#### [INFORMATION PROVIDED]
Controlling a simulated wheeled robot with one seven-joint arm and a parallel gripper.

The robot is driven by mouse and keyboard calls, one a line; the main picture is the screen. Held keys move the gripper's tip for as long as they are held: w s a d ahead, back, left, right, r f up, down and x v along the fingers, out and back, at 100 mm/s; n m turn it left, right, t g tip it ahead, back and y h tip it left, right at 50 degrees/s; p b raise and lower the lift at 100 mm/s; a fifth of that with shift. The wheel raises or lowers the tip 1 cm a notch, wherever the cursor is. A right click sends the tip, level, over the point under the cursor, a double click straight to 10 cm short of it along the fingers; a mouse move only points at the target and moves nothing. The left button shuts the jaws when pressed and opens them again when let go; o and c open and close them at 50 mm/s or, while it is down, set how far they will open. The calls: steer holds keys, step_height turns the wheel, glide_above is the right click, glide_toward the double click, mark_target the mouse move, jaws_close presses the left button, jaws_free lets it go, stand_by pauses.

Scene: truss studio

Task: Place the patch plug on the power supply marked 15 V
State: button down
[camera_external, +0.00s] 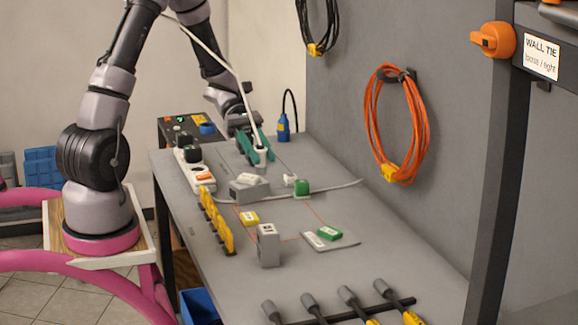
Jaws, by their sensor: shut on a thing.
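My gripper (258,156), with teal fingers, is over the far part of the grey bench. It is shut on a small pale thing, mostly hidden between the fingers; I cannot tell for sure that it is the patch plug. A low grey box with a white label (254,190) lies just in front of the gripper. An upright grey box with a label (268,248) stands nearer the camera. Either could be a power supply; the labels are too small to read, so I cannot tell which is marked 15 V.
A green block (302,188), a yellow block (249,218) and a grey plate (345,240) with a green block lie on the bench (215,265). A power strip (197,172) and a yellow row of clips (217,222) line the left edge. A grey cable (330,189) crosses behind.

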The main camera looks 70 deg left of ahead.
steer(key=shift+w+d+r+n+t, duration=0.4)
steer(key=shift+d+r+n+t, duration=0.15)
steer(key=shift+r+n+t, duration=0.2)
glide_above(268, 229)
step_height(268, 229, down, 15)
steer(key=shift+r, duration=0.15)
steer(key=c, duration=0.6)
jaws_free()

#### [INSTRUCTIONS TO FOLLOW]
Leave out the pictures and transcribe everything else exactly.

#### [COMPLETE OUTPUT]
Controlling a simulated wheeled robot with one seven-joint arm and a parallel gripper.

The robot is driven by mouse and keyboard calls, one a line; the main picture is the screen. Held keys move the gripper's tip for as long as they are held: w s a d ahead, back, left, right, r f up, down and x v along the fingers, out and back, at 100 mm/s; n m turn it left, right, t g tip it ahead, back and y h tip it left, right at 50 degrees/s; p b raise and lower the lift at 100 mm/s; a fifth of that with shift. The wheel raises or lowers the tip 1 cm a notch, wherever the cursor is. A right click sends the tip, level, over the point under the cursor, a double click straight to 10 cm short of it along the fingers; a mouse move only points at the target and moves nothing. The left button shuts the jaws when pressed and opens them again when let go; o and c open and close them at 50 mm/s or, while it is down, set how far they will open. The calls: steer holds keys, step_height turns the wheel, glide_above is the right click, glide_toward the double click, mark_target the mouse move, jaws_close presses the left button, jaws_free lets it go, stand_by pauses.

Scene: truss studio

Task: Place the patch plug on the power supply marked 15 V
State: button down
[camera_external, +0.00s] 
Jaws, by their sensor: shut on a thing.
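My gripper (258,156), with teal fingers, is over the far part of the grey bench. It is shut on a small pale thing, mostly hidden between the fingers; I cannot tell for sure that it is the patch plug. A low grey box with a white label (254,190) lies just in front of the gripper. An upright grey box with a label (268,248) stands nearer the camera. Either could be a power supply; the labels are too small to read, so I cannot tell which is marked 15 V.
A green block (302,188), a yellow block (249,218) and a grey plate (345,240) with a green block lie on the bench (215,265). A power strip (197,172) and a yellow row of clips (217,222) line the left edge. A grey cable (330,189) crosses behind.

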The main camera looks 70 deg left of ahead.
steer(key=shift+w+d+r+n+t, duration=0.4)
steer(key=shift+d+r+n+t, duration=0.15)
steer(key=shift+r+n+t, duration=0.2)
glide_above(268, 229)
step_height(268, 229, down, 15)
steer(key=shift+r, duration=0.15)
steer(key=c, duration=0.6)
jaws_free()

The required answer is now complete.